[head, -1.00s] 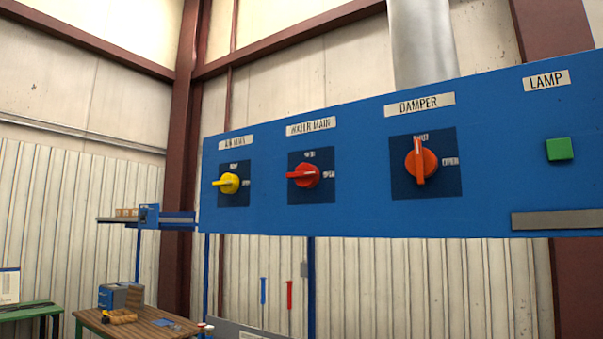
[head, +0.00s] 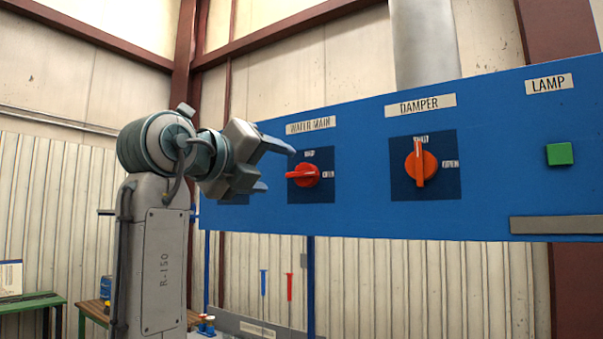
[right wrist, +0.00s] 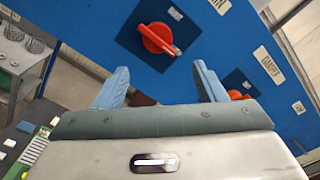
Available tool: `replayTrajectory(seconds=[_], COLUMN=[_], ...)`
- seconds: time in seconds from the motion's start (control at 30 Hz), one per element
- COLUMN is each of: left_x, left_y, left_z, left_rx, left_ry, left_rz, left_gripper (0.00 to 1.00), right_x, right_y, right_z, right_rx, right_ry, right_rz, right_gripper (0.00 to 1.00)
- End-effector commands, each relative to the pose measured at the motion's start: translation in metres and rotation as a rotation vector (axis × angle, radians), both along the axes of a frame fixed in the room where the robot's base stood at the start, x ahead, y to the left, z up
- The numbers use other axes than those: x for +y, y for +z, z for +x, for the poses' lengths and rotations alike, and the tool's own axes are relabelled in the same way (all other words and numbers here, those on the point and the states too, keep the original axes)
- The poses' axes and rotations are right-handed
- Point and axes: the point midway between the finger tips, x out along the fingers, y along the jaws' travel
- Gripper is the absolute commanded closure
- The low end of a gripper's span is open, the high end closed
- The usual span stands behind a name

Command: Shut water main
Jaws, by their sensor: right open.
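The water main knob (head: 303,175) is a red rotary handle on a dark blue square plate (head: 326,193) under the label WATER MAIN (head: 311,127). Its handle lies about horizontal in the head view. In the right wrist view the red knob (right wrist: 157,39) shows beyond the fingertips, between them in width. My right gripper (head: 280,168) is open and empty, just left of the knob and apart from it. Its blue fingers (right wrist: 160,80) are spread in the right wrist view. My left gripper is not in view.
The blue panel (head: 372,215) also carries an orange damper knob (head: 420,162) and a green lamp button (head: 559,154) to the right. My right arm hides the yellow knob at the left. Red and blue tools hang below the panel. A wooden table (head: 92,309) stands at lower left.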

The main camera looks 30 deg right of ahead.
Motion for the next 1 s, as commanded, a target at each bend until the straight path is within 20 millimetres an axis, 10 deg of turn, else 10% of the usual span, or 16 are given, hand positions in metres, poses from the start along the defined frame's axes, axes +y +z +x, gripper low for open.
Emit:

+-------+

* AIM OF THE TASK *
Start at the line that contains "[right wrist, +0.00s]", stop at the line that contains "Command: Shut water main", and reproduce each line in that stretch exactly. Pictures are excluded.

* EXERCISE OUTPUT *
[right wrist, +0.00s] 
Available tool: `replayTrajectory(seconds=[_], COLUMN=[_], ...)`
- seconds: time in seconds from the motion's start (control at 30 Hz), one per element
- COLUMN is each of: left_x, left_y, left_z, left_rx, left_ry, left_rz, left_gripper (0.00 to 1.00), right_x, right_y, right_z, right_rx, right_ry, right_rz, right_gripper (0.00 to 1.00)
- End-effector commands, each relative to the pose measured at the motion's start: translation in metres and rotation as a rotation vector (axis × angle, radians), both along the axes of a frame fixed in the room where the robot's base stood at the start, x ahead, y to the left, z up
- The numbers use other axes than those: x for +y, y for +z, z for +x, for the poses' lengths and rotations alike, and the tool's own axes are relabelled in the same way (all other words and numbers here, those on the point and the states too, keep the original axes)
- The poses' axes and rotations are right-handed
- Point and axes: the point midway between the finger tips, x out along the fingers, y along the jaws' travel
- Gripper is the absolute commanded closure
- The low end of a gripper's span is open, the high end closed
- The usual span stands behind a name

Command: Shut water main

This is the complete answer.